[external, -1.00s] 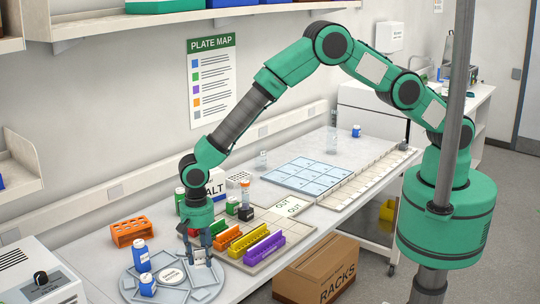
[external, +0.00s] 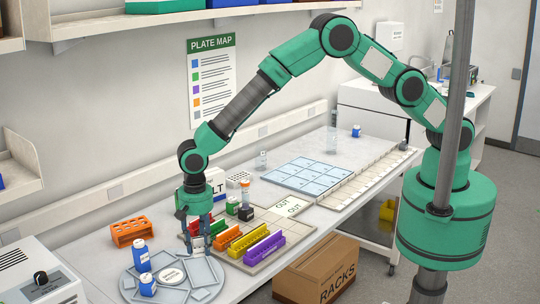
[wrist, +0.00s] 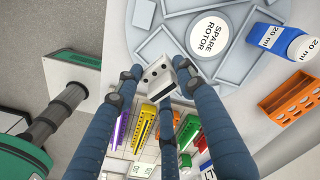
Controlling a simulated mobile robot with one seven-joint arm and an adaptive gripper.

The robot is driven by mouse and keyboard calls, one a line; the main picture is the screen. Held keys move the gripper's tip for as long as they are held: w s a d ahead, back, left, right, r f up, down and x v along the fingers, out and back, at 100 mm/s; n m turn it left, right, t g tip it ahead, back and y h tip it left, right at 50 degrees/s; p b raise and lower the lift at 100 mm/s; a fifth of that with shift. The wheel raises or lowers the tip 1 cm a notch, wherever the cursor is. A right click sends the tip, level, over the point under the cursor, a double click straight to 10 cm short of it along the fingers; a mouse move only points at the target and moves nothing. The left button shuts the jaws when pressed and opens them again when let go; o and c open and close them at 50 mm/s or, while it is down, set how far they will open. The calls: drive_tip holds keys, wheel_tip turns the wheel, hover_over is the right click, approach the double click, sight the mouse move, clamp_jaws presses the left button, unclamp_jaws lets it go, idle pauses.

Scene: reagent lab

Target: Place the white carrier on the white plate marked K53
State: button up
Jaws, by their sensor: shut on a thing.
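The white carrier (wrist: 156,76), a small block with dark holes in its face, is between my fingertips in the wrist view. My gripper (external: 196,246) is shut on it above the right part of the grey round disc (external: 125,284). In the external view the fingers largely hide the carrier. The disc also shows in the wrist view (wrist: 182,58), below the carrier, with an empty framed recess nearby. I cannot read a K53 mark on any plate in these frames. Pale plates form a long row (external: 368,184) at the bench's right edge, their markings too small to read.
Orange, yellow and purple racks (external: 263,248) stand close to the right of my gripper. An orange rack (external: 128,232) is behind the disc. Blue tiles (external: 305,174) lie farther along the bench.

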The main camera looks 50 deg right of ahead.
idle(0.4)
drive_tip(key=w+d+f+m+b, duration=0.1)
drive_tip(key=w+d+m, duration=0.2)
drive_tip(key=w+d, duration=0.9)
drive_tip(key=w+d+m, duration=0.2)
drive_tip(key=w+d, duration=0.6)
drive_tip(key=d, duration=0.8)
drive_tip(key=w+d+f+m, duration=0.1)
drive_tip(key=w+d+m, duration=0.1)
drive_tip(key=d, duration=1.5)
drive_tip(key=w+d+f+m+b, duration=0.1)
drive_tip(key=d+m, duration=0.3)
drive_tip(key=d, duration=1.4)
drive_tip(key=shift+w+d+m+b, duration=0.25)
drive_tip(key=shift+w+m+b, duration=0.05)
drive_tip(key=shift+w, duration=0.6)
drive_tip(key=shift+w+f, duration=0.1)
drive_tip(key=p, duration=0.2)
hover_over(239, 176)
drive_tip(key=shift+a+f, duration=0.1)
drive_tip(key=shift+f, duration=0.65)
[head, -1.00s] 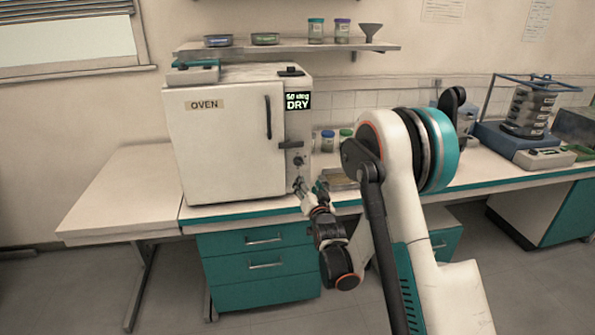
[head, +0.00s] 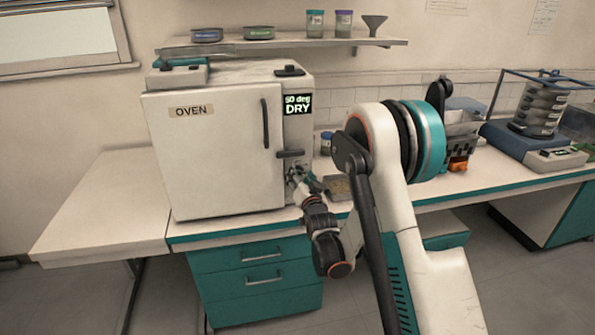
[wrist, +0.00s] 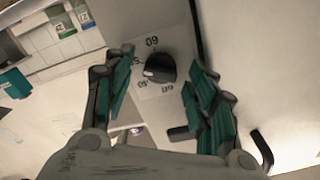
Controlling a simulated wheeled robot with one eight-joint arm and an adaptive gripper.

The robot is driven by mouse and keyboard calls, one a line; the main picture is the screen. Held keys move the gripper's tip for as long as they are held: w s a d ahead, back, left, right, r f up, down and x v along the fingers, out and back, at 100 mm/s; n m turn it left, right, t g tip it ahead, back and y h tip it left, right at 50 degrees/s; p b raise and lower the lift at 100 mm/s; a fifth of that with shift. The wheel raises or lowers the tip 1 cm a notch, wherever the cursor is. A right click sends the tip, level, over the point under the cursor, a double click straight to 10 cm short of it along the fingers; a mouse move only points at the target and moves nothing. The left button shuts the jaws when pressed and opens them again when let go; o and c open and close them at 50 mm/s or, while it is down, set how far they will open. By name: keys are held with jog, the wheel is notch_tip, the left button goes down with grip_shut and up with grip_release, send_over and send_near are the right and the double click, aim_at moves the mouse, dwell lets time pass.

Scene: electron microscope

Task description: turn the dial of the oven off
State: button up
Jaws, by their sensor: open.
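The white oven (head: 215,150) stands on the bench with its door closed. Its display (head: 297,104) reads "60 deg DRY". In the wrist view the black dial (wrist: 160,68) sits on the oven's front panel, with printed numbers around it. My gripper (wrist: 158,85) is open, its two teal-padded fingers on either side of the dial, with gaps between them and the knob. I cannot tell whether the fingertips reach past the dial's face. In the head view my gripper (head: 303,183) is at the lower right of the oven front and hides the dial.
A dark door handle (head: 266,123) and a dark lever (head: 290,154) are on the oven front near my gripper. A shallow tray (head: 338,188) and a jar (head: 326,143) stand just right of the oven. The bench left of the oven is clear.

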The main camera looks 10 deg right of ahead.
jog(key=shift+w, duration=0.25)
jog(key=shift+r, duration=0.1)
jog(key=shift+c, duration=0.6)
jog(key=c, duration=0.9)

▸ **Task instructions**:
Find how many lines in the records contain the string "simulated", then give the number alone.

▸ **Solution to this problem**:
2